Restarting HTCondor, If HTCondor Daemons Are Running

If HTCondor daemons are currently running, but need to be killed and newly invoked, the condor_restart tool does this. This would be the case for a new value of a configuration variable for which using condor_reconfig is inadequate.

To restart all daemons on all machines in the pool,

$ condor_restart -all

To restart all daemons on a single machine in the pool,

$ condor_restart <hostname>

where <hostname> is replaced by the host name of the machine to be restarted.

Reconfiguring an HTCondor Pool

To change a global configuration variable and have all the machines start to use the new setting, change the value within the file, and send a condor_reconfig command to each host. Do this with a single command,

$ condor_reconfig -all

If the global configuration file is not shared among all the machines, as it will be if using a shared file system, the change must be made to each copy of the global configuration file before issuing the condor_reconfig command.

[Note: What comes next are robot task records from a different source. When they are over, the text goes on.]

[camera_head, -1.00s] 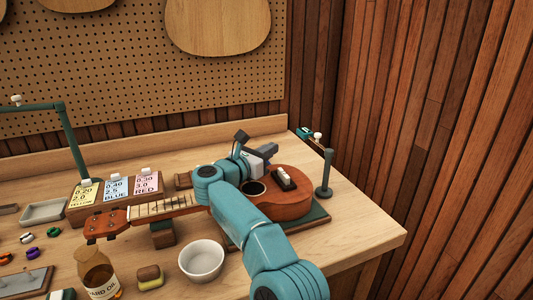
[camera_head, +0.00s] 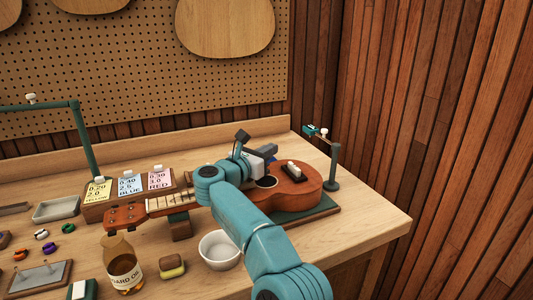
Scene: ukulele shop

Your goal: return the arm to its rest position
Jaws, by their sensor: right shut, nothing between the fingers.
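My right arm reaches in from the bottom, teal, and crosses over the ukulele's body. My right gripper (camera_head: 266,152) is at the far end of the arm, above the back part of the ukulele (camera_head: 297,190); it is shut with nothing held. The ukulele lies on a green mat (camera_head: 318,212), its neck to the left on a small wooden rest (camera_head: 180,227). Part of its body is hidden behind my arm. My left gripper is out of view.
A white bowl (camera_head: 219,247), a brown and yellow block (camera_head: 172,266) and an oil bottle (camera_head: 121,262) stand in front. A teal post (camera_head: 334,168) rises right of the ukulele. Labelled string packets (camera_head: 130,182) stand behind the neck. The table's right front corner is clear.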

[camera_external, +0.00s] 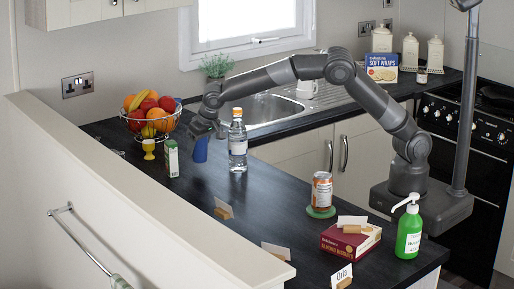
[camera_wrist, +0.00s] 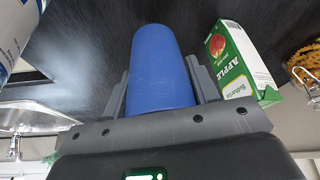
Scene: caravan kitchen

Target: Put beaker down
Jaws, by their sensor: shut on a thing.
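The blue beaker (camera_external: 201,150) is at the far part of the dark worktop, between the apple juice carton and the water bottle. In the wrist view the beaker (camera_wrist: 161,68) stands between the two grey fingers of my gripper (camera_wrist: 160,85). My gripper (camera_external: 203,131) is shut on it. The fingers hide parts of the beaker's sides. The beaker's lower end is at or close above the worktop; I cannot tell if it touches.
A water bottle (camera_external: 238,145) stands close on the right and an apple juice carton (camera_external: 171,158) on the left. A yellow egg cup (camera_external: 149,149) and a fruit bowl (camera_external: 153,125) are beyond the carton. The sink (camera_external: 265,109) is behind. The worktop (camera_external: 250,195) in front is mostly clear.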

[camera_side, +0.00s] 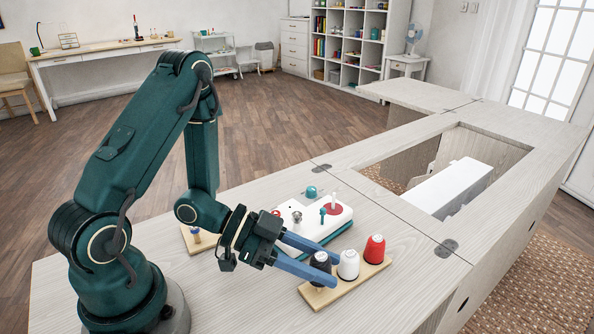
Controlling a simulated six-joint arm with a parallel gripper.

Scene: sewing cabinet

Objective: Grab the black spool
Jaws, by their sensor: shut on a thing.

Issuing a condor_reconfig command is inadequate for some configuration variables. For those, a restart of HTCondor is required. Those configuration variables that require a restart are listed in the Macros That Will Require a Restart When Changed section. You can also refer to the condor_restart manual page.

DaemonCore

This section is a brief description of DaemonCore. DaemonCore is a library that is shared among most of the HTCondor daemons which provides common functionality. Currently, the following daemons use DaemonCore:

  • condor_master

  • condor_startd

  • condor_schedd

  • condor_collector

  • condor_negotiator

  • condor_kbdd

  • condor_gridmanager

  • condor_credd

  • condor_had

  • condor_replication

  • condor_transferer

  • condor_job_router

  • condor_lease_manager

  • condor_rooster

  • condor_shared_port

  • condor_defrag

  • condor_c-gahp

  • condor_c-gahp_worker_thread

  • condor_dagman

  • condor_ft-gahp

  • condor_rooster

  • condor_shadow

  • condor_shared_port

  • condor_transferd

  • condor_vm-gahp

Most of DaemonCore’s details are not interesting for administrators. However, DaemonCore does provide a uniform interface for the daemons to various Unix signals, and provides a common set of command-line options that can be used to start up each daemon.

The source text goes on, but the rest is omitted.